Cléry sur le chemin de Compostelle ?

Le 22 mars 1994, la commune de Cléry a adopté la coquille dans ses armes. En 1998 une croix de fer ancienne fut posée sur un socle de pierre neuf, à proximité de l’église. Une coquille fut sculptée sur ce socle par les artisans qui restauraient l’église. Ce symbole de la coquille rattache aujourd’hui Cléry à l’imaginaire compostellan. Cléry-Saint-André est un célèbre lieu de pèlerinage à Notre-Dame depuis une époque que l’on s’accorde à dater du XIIIe siècle. Pèlerinage très fréquenté comme en témoignent la taille de l’église et l’importante capacité d’accueil des pèlerins et des voyageurs. On garde le souvenir de 26 auberges dont L’image de Notre-Dame, L'image de Saint-Jacques, Les trois Mores, Les trois Rois, la Belle Image.

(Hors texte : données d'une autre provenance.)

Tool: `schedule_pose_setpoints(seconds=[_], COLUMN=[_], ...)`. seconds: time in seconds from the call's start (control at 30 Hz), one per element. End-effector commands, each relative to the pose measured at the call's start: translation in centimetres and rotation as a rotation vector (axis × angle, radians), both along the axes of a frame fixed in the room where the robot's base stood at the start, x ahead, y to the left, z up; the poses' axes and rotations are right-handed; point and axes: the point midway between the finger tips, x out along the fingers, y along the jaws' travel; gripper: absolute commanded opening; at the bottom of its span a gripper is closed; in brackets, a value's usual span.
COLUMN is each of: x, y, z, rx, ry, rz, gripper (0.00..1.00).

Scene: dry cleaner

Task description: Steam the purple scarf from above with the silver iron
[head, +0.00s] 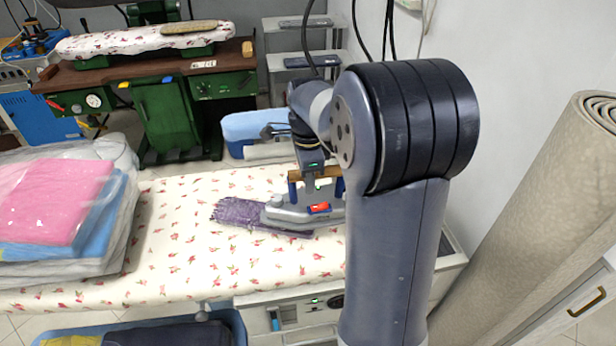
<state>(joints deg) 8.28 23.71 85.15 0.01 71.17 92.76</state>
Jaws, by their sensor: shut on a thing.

Cléry fut longtemps située sur l’une des grandes routes menant de Paris vers l’Espagne, par Bordeaux ou Toulouse. Le sanctuaire à Notre-Dame en fit une étape majeure sur cette route très passante. Ce sanctuaire fut doté au XVIème siècle d’une chapelle Saint-Jacques, richement décorée. Cette chapelle funéraire témoigne d’une dévotion universelle à saint Jacques accompagnateur des âmes vers l’Au-delà. Elle fut un lieu de rassemblement d’une confrérie Saint-Jacques dans le cadre de la Contre-Réforme quand le pèlerinage de Compostelle prit une ampleur nouvelle. La place de la coquille dans les armes de la ville trouve là une origine historique certaine. Auparavant rien n’indique une fréquentation importante de pèlerins de Compostelle. On n’en trouve que quelques uns dans les archives à des époques relativement tardives :
• Jérôme Münzert en 1494, sur le chemin du retour vers Nuremberg passe Roncevaux, Toulouse, Montauban, Uzerche, Saint-Léonard, Limoges, Poitiers, Châtellerault, Tours, Marmoutiers, Amboise, Chaumont-sur-Loire, Blois, Cléry. Orléans, Etampes, Montlhéry, Paris. Voici ce qu’il dit de cette étape de 60 km :
« … Quittant Blois très tôt le matin, nous arrivâmes après un trajet de 12 lieues à travers un paysage de plaine très agréable au village de Notre-Seigneur de Clerc. On y trouve une très belle église voûtée avec une nef élevée qui fut établie par le roi Louis en l’honneur de la bienheureuse Vierge Marie et dotée de 12 chanoines. Le roi Louis y est enseveli, ainsi que son épouse Charlotte, un de ses fils et le second fils de Charles (VIII), né de la duchesse Anne de Bretagne. Nous quittâmes ce village après le déjeuner et parcourûmes encore 4 lieues avant de parvenir à la glorieuse et noble cité d’Orléans ».
• Bien plus tard, en septembre 1663, le poète La Fontaine en voyage écrit à sa femme :
« De Cléry à Saint-Dié, qui est le gîte ordinaire, il n'y a que 4 lieues, chemin agréable et bordé de haies, ce qui me fit faire une partie de la traite à pied. Il ne m'y arriva aucune aventure digne d'être écrite, sinon que je rencontrai, ce me semble, deux ou trois gueux et quelques pèlerins de Saint-Jacques ».
• Imprimée à Troyes en 1718, la « Chanson du devoir des pèlerins », extraite du livret intitulé Les chansons des pèlerins de S. Jacques conseille cet itinéraire passant par Cléry :
« De Paris au Bourg-la-Reine, une lieue. Longjumeau 3, Monthlery 2, Casté 2, Mortevelle 2, Amerville le gâte 3, Tournai (Toury) 3, Arenzy (Artenay) 2, Languette 4, Sarcotte (Cercottes) 2, Orléans 3, Notre-Dame de Cléry 4, S.Laurent-des-Eaux 6, Blois 8, Clermont (Chaumont) 8, Monthléry (Montlouis-sur-Loire) 5, Tours-aux-châteaux 1…»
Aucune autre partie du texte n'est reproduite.